As the union officials are well aware, such an appeal is an empty and cynical gesture. Obama, Congress and the political leadership of Michigan are all agreed on using the bankruptcy courts to rob workers, first in Detroit and then in other cities, of their pensions and health benefits. Obama’s treasury secretary, Jacob Lew, flatly rejected any bailout of Detroit when asked on several network television programs broadcast Sunday.

“The issues that Detroit has in terms of problems with its creditors, it’s going to have to work out with its creditors,” Lew said on CNN, repeating the same remark in almost the same words—clearly scripted in advance—on several other programs.

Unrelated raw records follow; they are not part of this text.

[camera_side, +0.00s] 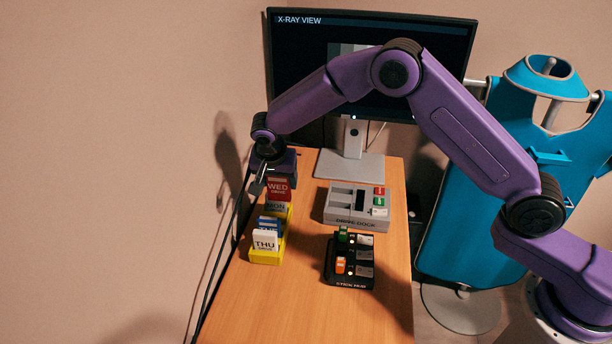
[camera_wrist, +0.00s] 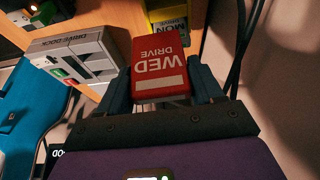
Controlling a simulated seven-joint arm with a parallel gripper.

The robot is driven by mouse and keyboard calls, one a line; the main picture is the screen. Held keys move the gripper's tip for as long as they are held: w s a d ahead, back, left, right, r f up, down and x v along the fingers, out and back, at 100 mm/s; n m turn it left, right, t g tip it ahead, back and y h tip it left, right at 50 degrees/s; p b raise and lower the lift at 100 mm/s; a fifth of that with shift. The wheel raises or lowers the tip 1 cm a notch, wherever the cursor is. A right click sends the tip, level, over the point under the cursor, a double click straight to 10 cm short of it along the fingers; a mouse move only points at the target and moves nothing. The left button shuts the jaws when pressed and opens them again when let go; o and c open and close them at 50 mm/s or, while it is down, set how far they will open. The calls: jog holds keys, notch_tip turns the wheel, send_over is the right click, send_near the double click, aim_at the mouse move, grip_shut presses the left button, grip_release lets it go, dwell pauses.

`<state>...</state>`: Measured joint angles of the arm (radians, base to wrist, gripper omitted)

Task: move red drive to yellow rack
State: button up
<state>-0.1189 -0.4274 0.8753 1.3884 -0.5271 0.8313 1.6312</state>
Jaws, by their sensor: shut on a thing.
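The red drive (camera_side: 279,190), marked WED DRIVE, is held in my gripper (camera_side: 278,177) above the far end of the yellow rack (camera_side: 266,257). In the wrist view the red drive (camera_wrist: 159,68) sits between the two fingers of my gripper (camera_wrist: 160,85), which are shut on it. The yellow rack holds a white THU drive (camera_side: 265,241) at its near end, blue drives (camera_side: 270,224) behind it, and a grey MON drive (camera_side: 276,207) toward the far end. The red drive's lower edge overlaps the MON drive in the side view, so I cannot tell whether they touch.
The grey drive dock (camera_side: 350,222) stands right of the rack, with small red, green and white pieces on it. A black stick hub (camera_side: 348,283) with green and orange sticks is nearer. A monitor (camera_side: 300,60) stands behind. The table's near part (camera_side: 290,315) is clear.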

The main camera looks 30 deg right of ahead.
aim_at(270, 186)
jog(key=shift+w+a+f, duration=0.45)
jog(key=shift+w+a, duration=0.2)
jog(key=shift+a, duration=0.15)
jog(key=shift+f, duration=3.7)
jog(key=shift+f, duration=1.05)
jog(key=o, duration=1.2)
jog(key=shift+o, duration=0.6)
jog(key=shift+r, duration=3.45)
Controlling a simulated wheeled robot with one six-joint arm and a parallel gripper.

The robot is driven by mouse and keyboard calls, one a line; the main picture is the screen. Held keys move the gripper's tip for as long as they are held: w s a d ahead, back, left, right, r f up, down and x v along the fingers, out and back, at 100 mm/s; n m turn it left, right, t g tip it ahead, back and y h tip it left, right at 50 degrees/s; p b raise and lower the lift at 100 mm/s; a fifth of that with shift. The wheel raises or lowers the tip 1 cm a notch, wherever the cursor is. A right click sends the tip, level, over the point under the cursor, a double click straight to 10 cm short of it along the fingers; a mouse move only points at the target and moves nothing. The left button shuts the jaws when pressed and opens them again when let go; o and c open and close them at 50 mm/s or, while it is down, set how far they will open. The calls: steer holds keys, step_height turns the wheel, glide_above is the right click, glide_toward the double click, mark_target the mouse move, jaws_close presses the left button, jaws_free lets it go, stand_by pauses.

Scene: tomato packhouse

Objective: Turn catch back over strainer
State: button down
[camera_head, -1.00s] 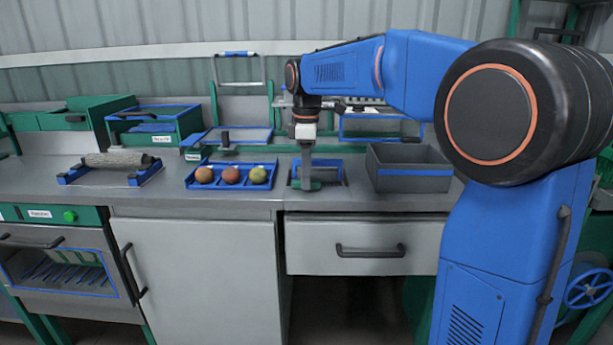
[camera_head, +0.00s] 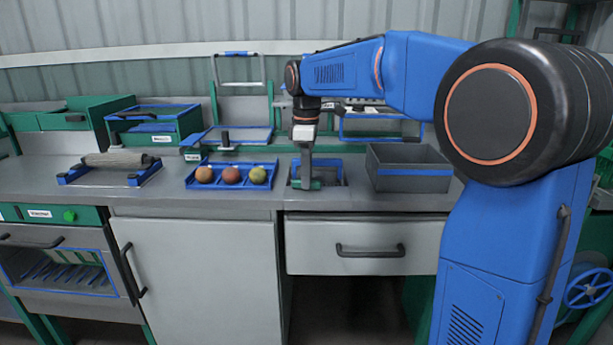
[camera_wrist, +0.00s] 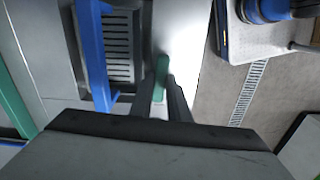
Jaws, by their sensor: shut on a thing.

While the AFL-CIO at the national level issues perfunctory statements designed to cover up its own treachery and the anti-working class character of the Obama administration and the Democratic Party, in Michigan and Detroit its affiliated unions instruct their members to remain on the job and do nothing to fight the bankruptcy. AFL-CIO and city union officials have repeatedly complained that they helped impose cuts in jobs, wages and benefits on city workers but are nevertheless being frozen out of the city’s restructuring by Orr and Republican Governor Rick Snyder.

The AFL-CIO statement notes that Detroit Emergency Manager Kevyn Orr was a bankruptcy attorney for the Jones Day law firm, which currently represents Peabody Coal in bankruptcy proceedings. The largest US coal mining company is seeking to strip retired miners of their pensions and health care benefits, using a shell company, Patriot Coal.

But the statement is silent on an even more significant connection between Orr and attacks on the working class. Nowhere does the AFL-CIO acknowledge that Orr himself is a Democrat, who worked closely with the Obama administration during the Chrysler bankruptcy, when the unions agreed to cut the wages of newly hired workers by 50 percent as well as slashing pensions and health benefits.

This silence on the role of the Democratic Party demonstrates the essential political function of the AFL-CIO, which serves both as an industrial police force for big business within the workplace and a political police force maintaining the domination of the Democratic Party and the corporate-controlled two-party system.

The AFL-CIO statement notes the obvious fact that, “Retired men and women in Detroit are not responsible for the city’s economic state.” But it passes over in silence the real culprit: the profit system, based on private ownership by giant corporations, which the union apparatus both supports and serves.

Over the past 35 years, the unions have been transformed from defensive organizations of the working class, albeit in the grips of a right-wing bureaucracy, into corporatist organizations that serve only the interests of the privileged stratum of the upper-middle class that controls them. The moribund character of the official “labor movement” is shown most starkly in the AFL-CIO’s own membership figures: the percentage of workers in unions dropped in 2012 by the largest amount in six years, from 11.8 percent to 11.3 percent. The average age of a union member has risen from 38 to 45 over the past quarter-century.

As workers in Detroit and other cities begin to wage battles against the attacks on their jobs, wages, pensions and other benefits, they will find in the AFL-CIO an implacable enemy. The first step in carrying out a successful struggle is a complete break with these reactionary organizations and the building of new fighting organizations of the working class.